This inheritance program when executed gives output '2'. How?

Question

class A { }

class B extends A { }

class C extends B { }

public class MainClass  {

    static void overloadedMethod(A a) {
        System.out.println("1");
    }

    static void overloadedMethod(B b) {
        System.out.println("2");
    }

    static void overloadedMethod(Object obj) {
        System.out.println("3");
    }

    public static void main(String[] args) {
        C c = new C();
        overloadedMethod(c);
    }
}

This inheritance program when executed gives output 2. How?

Answer 1

Well, you know that here C class is a child class of B and B is a child class of A. Class A is also a child class of Object class(you cannot see it because it is determined at compile time).

Documentation:

Excepting Object, which has no superclass, every class has one and only one direct superclass (single inheritance).

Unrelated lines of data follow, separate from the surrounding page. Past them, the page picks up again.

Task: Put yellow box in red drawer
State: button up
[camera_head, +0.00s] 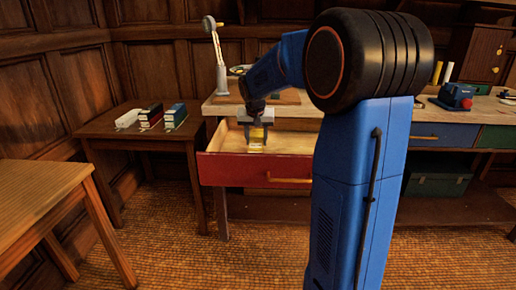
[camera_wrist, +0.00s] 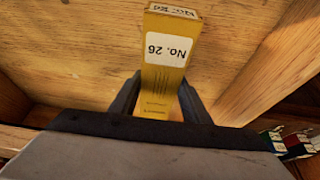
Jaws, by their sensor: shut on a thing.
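The yellow box (camera_head: 256,143) is between the fingers of my gripper (camera_head: 256,135), inside the open red drawer (camera_head: 232,170). In the wrist view the yellow box (camera_wrist: 168,55) has a white "No. 26" label, and my gripper (camera_wrist: 160,108) is shut on it. The bare wooden drawer floor (camera_wrist: 90,50) lies behind the box. I cannot tell whether the box touches the floor. The drawer is pulled out from under the workbench and looks otherwise empty.
A dark side table (camera_head: 120,125) at the left holds several small boxes, among them a green-and-black one (camera_head: 175,115). A lighter wooden table (camera_head: 40,190) stands at the near left. A blue drawer (camera_head: 440,136) is shut at the right. My blue arm hides part of the bench.

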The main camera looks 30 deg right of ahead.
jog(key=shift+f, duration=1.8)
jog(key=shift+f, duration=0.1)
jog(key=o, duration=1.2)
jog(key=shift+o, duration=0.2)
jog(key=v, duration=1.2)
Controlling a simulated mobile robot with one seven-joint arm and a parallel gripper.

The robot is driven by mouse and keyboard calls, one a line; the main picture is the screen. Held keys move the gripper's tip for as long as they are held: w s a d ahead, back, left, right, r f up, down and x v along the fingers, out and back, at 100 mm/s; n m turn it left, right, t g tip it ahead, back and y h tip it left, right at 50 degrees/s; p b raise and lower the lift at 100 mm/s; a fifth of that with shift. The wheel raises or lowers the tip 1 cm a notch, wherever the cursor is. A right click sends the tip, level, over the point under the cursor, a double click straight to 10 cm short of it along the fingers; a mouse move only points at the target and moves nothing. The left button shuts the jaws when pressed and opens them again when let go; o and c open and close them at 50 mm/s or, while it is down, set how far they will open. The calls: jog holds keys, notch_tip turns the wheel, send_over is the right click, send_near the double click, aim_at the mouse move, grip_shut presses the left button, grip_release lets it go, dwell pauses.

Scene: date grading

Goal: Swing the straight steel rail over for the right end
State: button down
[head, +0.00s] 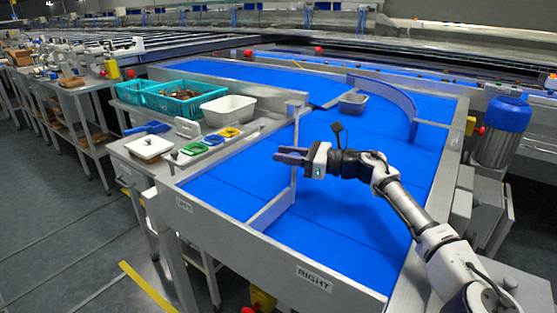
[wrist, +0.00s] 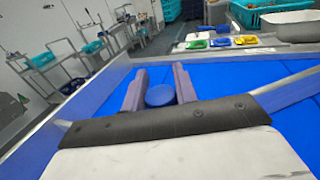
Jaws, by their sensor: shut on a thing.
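The straight steel rail (head: 272,211) stands on edge on the blue belt (head: 340,215). Its near end lies close to the front wall, between the LEFT label (head: 183,206) and the RIGHT label (head: 314,278). My gripper (head: 279,155) is over the rail's line and hides part of it in the head view. In the wrist view, a round blue knob (wrist: 160,95) sits between the two fingers of my gripper (wrist: 157,76), which is shut on it. The rail (wrist: 287,89) passes behind the gripper's body there. How the knob joins the rail is hidden.
Green crates (head: 172,100), a white tub (head: 228,110) and coloured scoops (head: 214,139) stand on the left side shelf. The belt towards the RIGHT label is bare.

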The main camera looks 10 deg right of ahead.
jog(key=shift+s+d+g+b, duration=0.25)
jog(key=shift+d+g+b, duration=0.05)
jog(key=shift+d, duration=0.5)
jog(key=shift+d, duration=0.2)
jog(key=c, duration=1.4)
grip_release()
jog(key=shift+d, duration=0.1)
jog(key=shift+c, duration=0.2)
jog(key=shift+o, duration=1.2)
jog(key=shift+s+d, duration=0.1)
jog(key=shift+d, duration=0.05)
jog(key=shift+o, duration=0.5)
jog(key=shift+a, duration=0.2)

In the absence of any other explicit superclass, every class is implicitly a subclass of Object.

Classes can be derived from classes that are derived from classes that are derived from classes, and so on, and ultimately derived from the topmost class, Object. Such a class is said to be descended from all the classes in the inheritance chain stretching back to Object.

So, what is the closest and most suitable class for class C.

C c = new C();
overloadedMethod(c);

It's parent class B right!. When you overload the method compiler will choose the:

static void overloadedMethod(B b) {
    System.out.println("2");
}

Since, Object class in the top of class heirarchy and class A is the grand parent of C.

Answer 2

Well, an instance of class C can be passed to any of these three overloadedMethod methods, so the compiler selects the method whose arguments have the most specific type - static void overloadedMethod(B b) - since B is a sub-class of A, which is a sub-class of Object, and therefore B is more specific than both A and Object.